One trend in the past decade is player-tracking technology. In the NBA, a system called SportVU uses computer-vision cameras mounted in arenas to track the coordinates of players, referees and the ball 25 times per second. Cameras can recognize each player individually by jersey color and number. As a result, there’s a significant amount of data that’s collected and then turned into advanced stats. NBA fans can look up their favorite player’s speed on the court or stats for catch and shoot shots (shots taken after possessing the ball at least 10 feet outside of the basket for two seconds or less without dribbling). The NFL integrated its version of player tracking fully in 2018, according to ESPN. NFL’s Next Gen Stats similarly cover speed and situational metrics, and they offer teams insight into predictive analytics and trends like double-team percentages. Data is tracked through devices in each player’s shoulder pads.
Wearable technology could be the future for sports analytics. It’s such an important frontier for professional teams that little is known about how teams use that information to make roster decisions, player development and more. One wearables company, Kinexon, offered some insight into how the Philadelphia 76ers used data to help manage the team. An article explained that tools allowed the team to use player profiles to manage stress and strain through the season.
As a result, the front office and coaches could monitor how many minutes star players were on the court in an effort to reduce the risk of injury. That concept is known as “load management,” and it helps to keep star players fresh and healthy.
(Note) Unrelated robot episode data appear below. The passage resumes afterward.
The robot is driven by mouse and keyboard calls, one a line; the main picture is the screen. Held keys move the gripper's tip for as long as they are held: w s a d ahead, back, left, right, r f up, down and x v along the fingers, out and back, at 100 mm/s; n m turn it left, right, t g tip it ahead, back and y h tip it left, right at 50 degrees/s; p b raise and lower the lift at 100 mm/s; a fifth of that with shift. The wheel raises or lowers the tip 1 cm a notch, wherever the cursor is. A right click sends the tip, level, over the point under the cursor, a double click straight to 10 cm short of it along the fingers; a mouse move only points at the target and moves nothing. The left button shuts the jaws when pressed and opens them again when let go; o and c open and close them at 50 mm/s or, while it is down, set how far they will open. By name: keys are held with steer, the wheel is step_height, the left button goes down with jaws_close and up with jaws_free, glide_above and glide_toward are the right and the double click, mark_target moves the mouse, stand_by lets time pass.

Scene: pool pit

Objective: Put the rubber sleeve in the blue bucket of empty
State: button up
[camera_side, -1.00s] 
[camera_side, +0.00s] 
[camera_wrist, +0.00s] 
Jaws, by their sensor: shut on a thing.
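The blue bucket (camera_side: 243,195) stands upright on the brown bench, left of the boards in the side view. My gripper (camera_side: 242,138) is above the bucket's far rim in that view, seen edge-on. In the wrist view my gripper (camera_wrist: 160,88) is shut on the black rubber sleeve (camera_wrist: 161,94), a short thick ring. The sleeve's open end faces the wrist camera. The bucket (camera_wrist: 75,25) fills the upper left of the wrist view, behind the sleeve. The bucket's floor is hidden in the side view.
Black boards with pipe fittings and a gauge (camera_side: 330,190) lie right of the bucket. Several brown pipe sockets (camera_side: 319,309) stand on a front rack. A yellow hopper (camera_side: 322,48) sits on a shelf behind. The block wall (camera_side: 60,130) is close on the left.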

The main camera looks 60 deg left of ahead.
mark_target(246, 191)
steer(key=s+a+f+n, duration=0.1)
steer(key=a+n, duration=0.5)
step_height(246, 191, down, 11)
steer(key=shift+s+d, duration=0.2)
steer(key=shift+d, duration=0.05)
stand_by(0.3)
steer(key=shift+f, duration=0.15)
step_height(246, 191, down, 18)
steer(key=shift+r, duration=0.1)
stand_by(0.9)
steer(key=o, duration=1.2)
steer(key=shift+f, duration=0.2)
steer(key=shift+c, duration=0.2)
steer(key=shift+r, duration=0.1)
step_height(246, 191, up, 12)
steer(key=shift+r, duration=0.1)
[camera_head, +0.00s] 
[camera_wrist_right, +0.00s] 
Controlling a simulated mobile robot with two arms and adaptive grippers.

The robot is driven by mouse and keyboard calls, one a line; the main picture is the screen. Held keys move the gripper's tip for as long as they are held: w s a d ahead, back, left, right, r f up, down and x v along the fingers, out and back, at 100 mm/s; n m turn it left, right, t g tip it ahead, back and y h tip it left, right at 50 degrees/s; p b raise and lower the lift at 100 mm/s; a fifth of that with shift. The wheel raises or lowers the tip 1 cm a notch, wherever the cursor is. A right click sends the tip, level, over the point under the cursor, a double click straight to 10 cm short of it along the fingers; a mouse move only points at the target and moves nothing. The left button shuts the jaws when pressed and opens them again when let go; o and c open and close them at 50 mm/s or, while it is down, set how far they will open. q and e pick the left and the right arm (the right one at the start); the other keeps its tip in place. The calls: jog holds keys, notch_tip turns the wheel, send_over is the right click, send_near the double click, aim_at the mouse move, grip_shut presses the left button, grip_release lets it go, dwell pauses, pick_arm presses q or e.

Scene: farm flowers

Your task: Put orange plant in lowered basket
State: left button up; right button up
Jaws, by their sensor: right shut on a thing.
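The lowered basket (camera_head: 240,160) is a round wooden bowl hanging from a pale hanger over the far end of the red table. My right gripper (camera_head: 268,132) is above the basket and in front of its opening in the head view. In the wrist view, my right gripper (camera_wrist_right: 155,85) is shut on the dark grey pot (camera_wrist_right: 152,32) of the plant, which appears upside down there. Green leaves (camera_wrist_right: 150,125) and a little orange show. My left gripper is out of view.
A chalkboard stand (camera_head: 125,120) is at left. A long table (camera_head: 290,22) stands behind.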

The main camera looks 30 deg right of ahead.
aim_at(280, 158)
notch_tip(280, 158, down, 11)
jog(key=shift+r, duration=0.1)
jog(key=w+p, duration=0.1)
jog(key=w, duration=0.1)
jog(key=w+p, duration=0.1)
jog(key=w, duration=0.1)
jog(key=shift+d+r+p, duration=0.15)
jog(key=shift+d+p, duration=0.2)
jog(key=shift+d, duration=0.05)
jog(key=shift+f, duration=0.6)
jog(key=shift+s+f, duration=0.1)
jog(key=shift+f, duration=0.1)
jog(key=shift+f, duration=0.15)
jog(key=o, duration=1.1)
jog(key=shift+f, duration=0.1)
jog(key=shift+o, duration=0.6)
It’s one of the hottest topics in the NBA following how the Toronto Raptors managed Kawhi Leonard’s playing time in pursuit of their 2019 championship.
Sports analytics encompasses basic stats, predictive models, player tracking data and biometric/situational insight from wearable technology. There’s even more once you take into account how sports organizations approach data from a business standpoint. Given the data-driven nature of industries like sports, finance, marketing and healthcare, there’s strong demand for professionals who can analyze and visualize that data.